The key is not to create pressure. Just because you’re looking to make changes doesn’t mean everyone else has to do so. Let them see the changes in you before you start to educate them. What you want is an environment where everyone is happy and healthy and understands what makes them tick. Be a role model that they choose to follow, not one that dictates the pace.
Overall, James Clear's book Atomic Habits is a must-read for new dads looking to make positive changes and adjust to their new role as a father. By working together and supporting each other's goals, you can create a positive and nurturing environment that the family can thrive in.
It’s crucial to understand your unique set of circumstances and how they can hinder your progress. Remember by focusing on small, consistent habits and tracking your progress over time, you can create a positive feedback loop that makes it easier to stick to your goals and create a better impact on your kids. With time and dedication, these habits can become second nature, helping you build a strong, positive relationship with your child that will last a lifetime. Whether you're a first-time dad or a seasoned pro, Atomic Habits is a valuable resource and provides a roadmap for making positive changes in your life, which can be especially valuable during this transition period.
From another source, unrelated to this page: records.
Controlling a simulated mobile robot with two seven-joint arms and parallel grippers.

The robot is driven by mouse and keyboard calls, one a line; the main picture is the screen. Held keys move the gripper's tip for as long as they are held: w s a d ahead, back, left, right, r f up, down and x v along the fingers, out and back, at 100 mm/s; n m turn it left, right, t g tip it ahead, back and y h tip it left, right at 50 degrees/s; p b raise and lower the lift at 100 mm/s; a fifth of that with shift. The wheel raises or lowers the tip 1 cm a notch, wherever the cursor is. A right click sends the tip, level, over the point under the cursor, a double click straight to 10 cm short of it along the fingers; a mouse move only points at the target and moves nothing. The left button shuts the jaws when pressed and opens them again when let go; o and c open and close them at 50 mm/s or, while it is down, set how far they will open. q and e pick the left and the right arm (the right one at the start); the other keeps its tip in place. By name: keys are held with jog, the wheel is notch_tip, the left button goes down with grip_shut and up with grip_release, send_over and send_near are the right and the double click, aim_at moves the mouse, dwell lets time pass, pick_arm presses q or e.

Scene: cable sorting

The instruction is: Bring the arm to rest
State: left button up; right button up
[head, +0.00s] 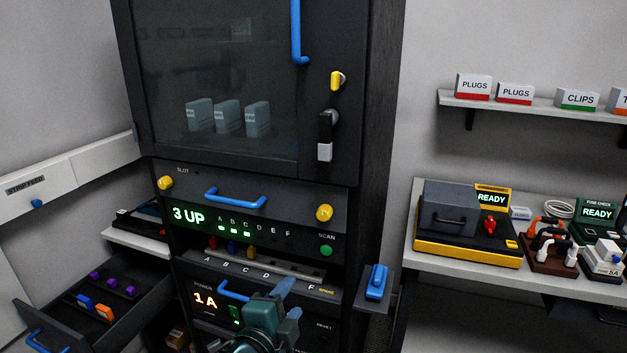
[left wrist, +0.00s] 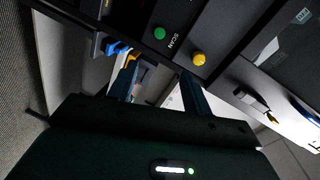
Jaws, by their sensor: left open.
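My left gripper (head: 284,302) is at the bottom middle of the head view, in front of the rack's lower power panel (head: 208,299), which reads "1A". Its jaws are open and I see nothing held between them. It hides part of the panel and the right part of its blue handle (head: 232,290). In the left wrist view the dark gripper body fills the bottom, with the green scan button (left wrist: 160,33) and a yellow knob (left wrist: 198,58) beyond it. I do not see my right gripper.
The rack's glass door (head: 220,60) is shut above the "3 UP" panel (head: 187,215). A drawer (head: 150,290) stands open at lower left. A blue switch on a bracket (head: 376,282) juts out to the gripper's right. A bench (head: 420,262) with devices stands farther right.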

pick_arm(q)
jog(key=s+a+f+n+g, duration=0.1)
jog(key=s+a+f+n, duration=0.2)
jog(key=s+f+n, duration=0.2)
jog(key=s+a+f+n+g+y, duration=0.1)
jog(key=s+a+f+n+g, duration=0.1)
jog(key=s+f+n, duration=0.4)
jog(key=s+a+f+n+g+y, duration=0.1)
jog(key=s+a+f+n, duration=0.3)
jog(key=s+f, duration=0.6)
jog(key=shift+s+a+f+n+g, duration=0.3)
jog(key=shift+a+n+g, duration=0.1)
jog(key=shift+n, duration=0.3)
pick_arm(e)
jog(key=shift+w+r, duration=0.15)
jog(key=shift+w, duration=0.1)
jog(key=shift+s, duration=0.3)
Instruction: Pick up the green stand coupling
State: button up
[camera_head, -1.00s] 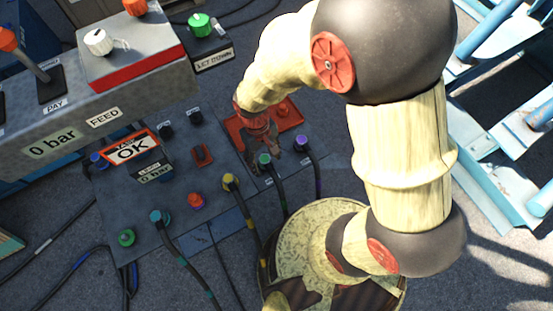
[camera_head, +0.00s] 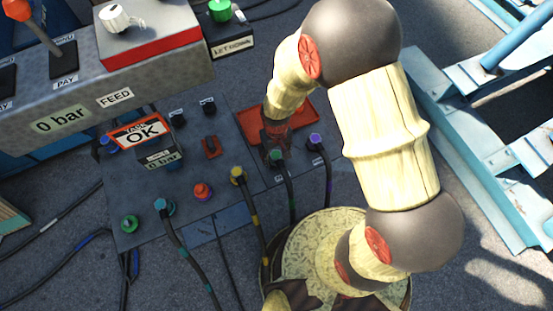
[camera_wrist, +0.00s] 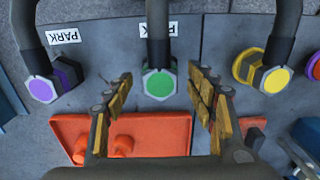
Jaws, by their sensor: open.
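The green stand coupling (camera_wrist: 159,83) is a hex-shaped fitting with a green face on the end of a dark hose. In the wrist view it sits between the fingers of my open gripper (camera_wrist: 160,88), with a gap on either side. In the head view the green coupling (camera_head: 277,156) is on the grey panel, and my gripper (camera_head: 273,150) is right over it and partly hides it. I cannot tell the height between them.
A purple coupling (camera_wrist: 42,88) and a yellow coupling (camera_wrist: 271,78) stand on either side, each with a dark hose. A red tray (camera_wrist: 65,140) lies close by the fingers. A control box (camera_head: 90,90) stands at the upper left.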

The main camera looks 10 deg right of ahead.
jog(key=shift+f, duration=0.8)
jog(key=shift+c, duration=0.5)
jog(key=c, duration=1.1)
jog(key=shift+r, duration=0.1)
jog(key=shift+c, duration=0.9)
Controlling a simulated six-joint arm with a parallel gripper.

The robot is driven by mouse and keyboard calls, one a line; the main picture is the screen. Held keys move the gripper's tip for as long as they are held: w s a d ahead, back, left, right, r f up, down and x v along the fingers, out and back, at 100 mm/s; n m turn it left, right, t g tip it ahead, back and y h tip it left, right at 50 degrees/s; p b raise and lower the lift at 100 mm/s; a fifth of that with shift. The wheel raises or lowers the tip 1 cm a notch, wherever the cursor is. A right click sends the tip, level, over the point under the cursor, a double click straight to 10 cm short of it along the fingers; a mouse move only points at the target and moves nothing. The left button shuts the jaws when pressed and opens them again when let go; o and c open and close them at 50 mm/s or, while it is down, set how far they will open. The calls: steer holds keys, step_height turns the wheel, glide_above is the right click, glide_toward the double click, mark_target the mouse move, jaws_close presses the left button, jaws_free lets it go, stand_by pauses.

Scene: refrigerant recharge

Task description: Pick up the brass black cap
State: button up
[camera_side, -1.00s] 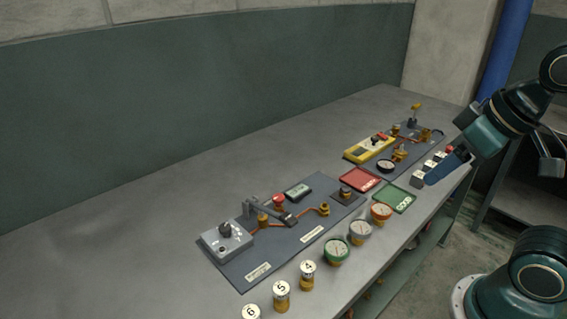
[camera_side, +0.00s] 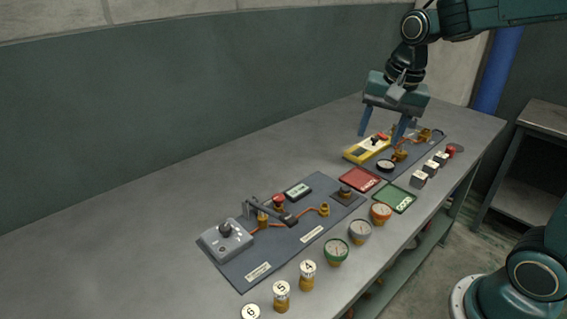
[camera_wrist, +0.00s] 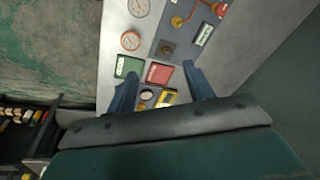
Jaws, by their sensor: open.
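A small dark cap with a brass tint (camera_side: 345,191) sits on a dark square pad at the right corner of the near grey board. It fits the brass black cap, but its colours are hard to tell at this size. It also shows in the wrist view (camera_wrist: 167,47), upper middle. My gripper (camera_side: 380,138) is open and empty, pointing down above the far part of the bench, over the yellow meter (camera_side: 366,149). In the wrist view the two blue fingers (camera_wrist: 160,70) are spread wide, with the cap beyond their tips. The gripper is well apart from the cap.
A red tray (camera_side: 360,180) and a green tray (camera_side: 394,198) lie beside the cap. Round gauges (camera_side: 360,230) and numbered cylinders (camera_side: 281,294) line the front edge. The near board (camera_side: 292,238) carries copper piping and a grey box. The bench's left side is clear.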

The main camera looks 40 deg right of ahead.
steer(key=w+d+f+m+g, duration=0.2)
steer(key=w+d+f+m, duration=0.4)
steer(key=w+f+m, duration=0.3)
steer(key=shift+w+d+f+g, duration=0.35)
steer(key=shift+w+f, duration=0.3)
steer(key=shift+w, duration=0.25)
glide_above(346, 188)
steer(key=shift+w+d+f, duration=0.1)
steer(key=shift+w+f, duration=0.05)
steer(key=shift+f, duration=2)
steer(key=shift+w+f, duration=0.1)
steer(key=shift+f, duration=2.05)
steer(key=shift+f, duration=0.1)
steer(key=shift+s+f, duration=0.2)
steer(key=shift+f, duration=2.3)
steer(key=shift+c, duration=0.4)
I have gained so much from this book and many others, but it all started with finally accepting I needed to make changes. My advice from one dad to another is reflect on the impact you’re having and what triggers stress, anger, frustration, and anxiety. Think about the impact you want to have and be clear on what your kids need. By focusing on what they need, you’ll come to realise that what they need is much simpler than you first thought and provided you get the basics right, you’re doing a great job and you should celebrate that fact. I struggled because I lost sight of what was important to me and why. Atomic Habits helped me reconnect with the why behind my decision making and as a result I started to think clearly and today I feel more confident in myself, but importantly I believe I’m delivering for my kids and that’s what makes me tick.